Wybrałam koncentrat AA z 3-O Etylowym kwasem askorbinowym (najstabilniejszą formą witaminy C). Niestety aplikacja pipetą nie jest zbyt wygodna.
3. Szafa – wiosną wzięłam udział w wyzwaniu u Kameralnej – przez 10 dni komponowałam stylizacje, wybierając tylko z dziesięciu wybranych wcześniej elementów. Okazuje się, że jeśli chodzi o kapsułowość, to moja szafa wcale nie jest zła.
Kameralna szafa 10×10 – edycja wiosenna i capsule wardrobe w ciąży
4. Zakupy ubraniowe – kupiłam sobie ładne buty: wygodne szpilki o wysokim obcasie. Uwielbiam je.
5. Perfumy – ciągle nie znalazłam jeszcze idealnych perfum dla siebie (ani, szczerze mówiąc, w ogóle żadnych). To moja misja na drugą połowę roku.
„Kobieta, która nie ma swoich ulubionych perfum, jest jak kobieta bez przyszłości.”
Coco Chanel
Dzięki, Coco!
6. Kobiecy taniec – planowałam się zapisać na zajęcia w stylu burleski.

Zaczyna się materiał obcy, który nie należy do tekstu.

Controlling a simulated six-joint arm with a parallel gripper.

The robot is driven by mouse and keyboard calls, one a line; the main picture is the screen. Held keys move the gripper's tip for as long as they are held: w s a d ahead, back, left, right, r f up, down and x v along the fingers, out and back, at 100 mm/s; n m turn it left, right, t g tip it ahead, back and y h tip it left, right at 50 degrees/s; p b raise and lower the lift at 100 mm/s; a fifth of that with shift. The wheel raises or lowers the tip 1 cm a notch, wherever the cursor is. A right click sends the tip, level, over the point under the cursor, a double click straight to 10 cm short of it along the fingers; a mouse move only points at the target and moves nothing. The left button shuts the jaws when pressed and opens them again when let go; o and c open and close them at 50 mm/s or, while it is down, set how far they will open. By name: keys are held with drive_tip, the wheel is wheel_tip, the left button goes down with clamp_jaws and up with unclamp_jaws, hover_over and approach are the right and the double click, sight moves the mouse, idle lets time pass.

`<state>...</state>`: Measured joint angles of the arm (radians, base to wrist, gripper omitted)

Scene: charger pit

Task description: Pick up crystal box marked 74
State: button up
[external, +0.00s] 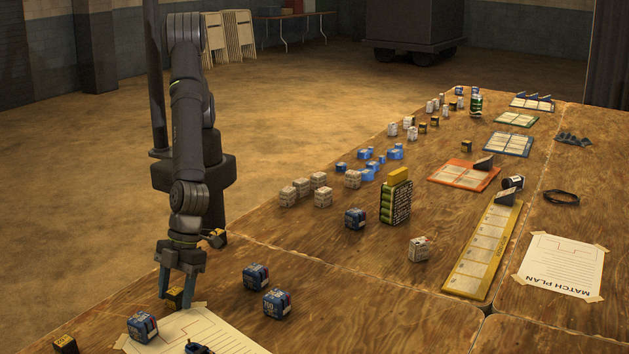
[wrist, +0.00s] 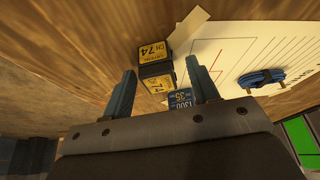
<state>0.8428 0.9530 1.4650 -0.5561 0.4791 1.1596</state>
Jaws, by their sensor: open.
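The crystal box marked 74 (wrist: 157,54) is a small yellow and black box, with the number readable on two faces in the wrist view.
A blue box marked 1300 35 (wrist: 179,98) shows close by between the fingers. A blue coiled item (wrist: 262,78) lies on the paper sheet (wrist: 225,45). Other blue boxes (external: 277,302) and a yellow-black box (external: 65,345) stand nearby. Many small items fill the far table.

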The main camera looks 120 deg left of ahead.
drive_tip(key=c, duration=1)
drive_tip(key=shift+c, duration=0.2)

Nauka jakiegoś kobiecego tańca nadal jest w moich planach. Nie tylko na zajęciach, bo przecież w domu z Youtubem też można się wiele nauczyć:
7. Ćwiczenia mięśni twarzy – wpływają na jędrność skóry i opóźniają pojawienie się zmarszczek (i mają korzystny wpływ na wchłanianie się kosmetyków).
Do tej pory ani nie poczytałam o nich więcej, ani ich nie urozmaiciłam. Ale przynajmniej nadal wykonuję je codziennie w jakiejś minimalnej formie.
8. Włosy – regularnie je podcinam i cieniuję, ale nadal nie umiem ich układać. Chyba pozbieram sobie jakieś inspiracje na Pintereście i będę próbować coś z tymi niesfornymi puklami robić.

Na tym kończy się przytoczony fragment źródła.